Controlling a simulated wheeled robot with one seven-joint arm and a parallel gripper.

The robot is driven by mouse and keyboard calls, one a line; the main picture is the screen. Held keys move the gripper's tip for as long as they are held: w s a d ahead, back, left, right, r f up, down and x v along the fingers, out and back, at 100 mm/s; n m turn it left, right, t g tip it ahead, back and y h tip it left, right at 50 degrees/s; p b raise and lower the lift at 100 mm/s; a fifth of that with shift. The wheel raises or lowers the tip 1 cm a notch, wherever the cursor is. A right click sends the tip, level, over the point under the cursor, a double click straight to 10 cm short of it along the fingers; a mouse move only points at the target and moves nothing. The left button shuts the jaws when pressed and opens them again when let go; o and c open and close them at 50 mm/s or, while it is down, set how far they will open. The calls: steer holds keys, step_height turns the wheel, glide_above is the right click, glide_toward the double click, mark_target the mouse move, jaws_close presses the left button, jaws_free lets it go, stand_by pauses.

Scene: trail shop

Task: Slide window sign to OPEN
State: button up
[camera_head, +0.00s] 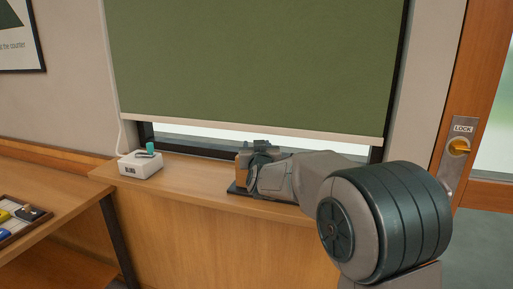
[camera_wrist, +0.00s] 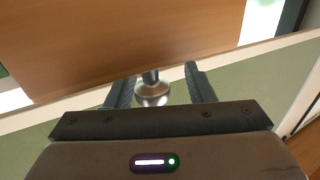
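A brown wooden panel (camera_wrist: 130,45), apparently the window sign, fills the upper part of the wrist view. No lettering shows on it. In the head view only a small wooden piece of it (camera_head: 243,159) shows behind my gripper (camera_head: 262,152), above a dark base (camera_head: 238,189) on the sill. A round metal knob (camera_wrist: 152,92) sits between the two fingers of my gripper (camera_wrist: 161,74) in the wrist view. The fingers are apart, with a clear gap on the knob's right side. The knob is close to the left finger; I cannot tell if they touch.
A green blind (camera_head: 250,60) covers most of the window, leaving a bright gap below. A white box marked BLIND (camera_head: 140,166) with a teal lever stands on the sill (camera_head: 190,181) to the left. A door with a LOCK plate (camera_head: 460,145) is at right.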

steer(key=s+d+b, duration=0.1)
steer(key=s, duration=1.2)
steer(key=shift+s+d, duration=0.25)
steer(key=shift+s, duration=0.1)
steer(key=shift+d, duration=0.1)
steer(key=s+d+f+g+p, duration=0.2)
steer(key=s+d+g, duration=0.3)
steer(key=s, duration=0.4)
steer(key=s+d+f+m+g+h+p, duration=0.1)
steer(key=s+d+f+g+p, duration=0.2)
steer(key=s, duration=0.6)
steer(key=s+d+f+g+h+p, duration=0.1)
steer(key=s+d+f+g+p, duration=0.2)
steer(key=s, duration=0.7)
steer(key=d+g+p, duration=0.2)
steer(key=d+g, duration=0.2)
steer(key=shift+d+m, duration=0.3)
• • •
### [WRITTEN PROBLEM]
Set down all the data again exactly as above, pictures excluded.

### [IN RESPONSE]
Controlling a simulated wheeled robot with one seven-joint arm and a parallel gripper.

The robot is driven by mouse and keyboard calls, one a line; the main picture is the screen. Held keys move the gripper's tip for as long as they are held: w s a d ahead, back, left, right, r f up, down and x v along the fingers, out and back, at 100 mm/s; n m turn it left, right, t g tip it ahead, back and y h tip it left, right at 50 degrees/s; p b raise and lower the lift at 100 mm/s; a fifth of that with shift. The wheel raises or lowers the tip 1 cm a notch, wherever the cursor is. A right click sends the tip, level, over the point under the cursor, a double click straight to 10 cm short of it along the fingers; a mouse move only points at the target and moves nothing. The left button shuts the jaws when pressed and opens them again when let go; o and c open and close them at 50 mm/s or, while it is down, set how far they will open. The calls: steer holds keys, step_height turns the wheel, glide_above is the right click, glide_toward the double click, mark_target the mouse move, jaws_close presses the left button, jaws_free lets it go, stand_by pauses.

Scene: trail shop

Task: Slide window sign to OPEN
State: button up
[camera_head, +0.00s] 
[camera_wrist, +0.00s] 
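A brown wooden panel (camera_wrist: 130,45), apparently the window sign, fills the upper part of the wrist view. No lettering shows on it. In the head view only a small wooden piece of it (camera_head: 243,159) shows behind my gripper (camera_head: 262,152), above a dark base (camera_head: 238,189) on the sill. A round metal knob (camera_wrist: 152,92) sits between the two fingers of my gripper (camera_wrist: 161,74) in the wrist view. The fingers are apart, with a clear gap on the knob's right side. The knob is close to the left finger; I cannot tell if they touch.
A green blind (camera_head: 250,60) covers most of the window, leaving a bright gap below. A white box marked BLIND (camera_head: 140,166) with a teal lever stands on the sill (camera_head: 190,181) to the left. A door with a LOCK plate (camera_head: 460,145) is at right.

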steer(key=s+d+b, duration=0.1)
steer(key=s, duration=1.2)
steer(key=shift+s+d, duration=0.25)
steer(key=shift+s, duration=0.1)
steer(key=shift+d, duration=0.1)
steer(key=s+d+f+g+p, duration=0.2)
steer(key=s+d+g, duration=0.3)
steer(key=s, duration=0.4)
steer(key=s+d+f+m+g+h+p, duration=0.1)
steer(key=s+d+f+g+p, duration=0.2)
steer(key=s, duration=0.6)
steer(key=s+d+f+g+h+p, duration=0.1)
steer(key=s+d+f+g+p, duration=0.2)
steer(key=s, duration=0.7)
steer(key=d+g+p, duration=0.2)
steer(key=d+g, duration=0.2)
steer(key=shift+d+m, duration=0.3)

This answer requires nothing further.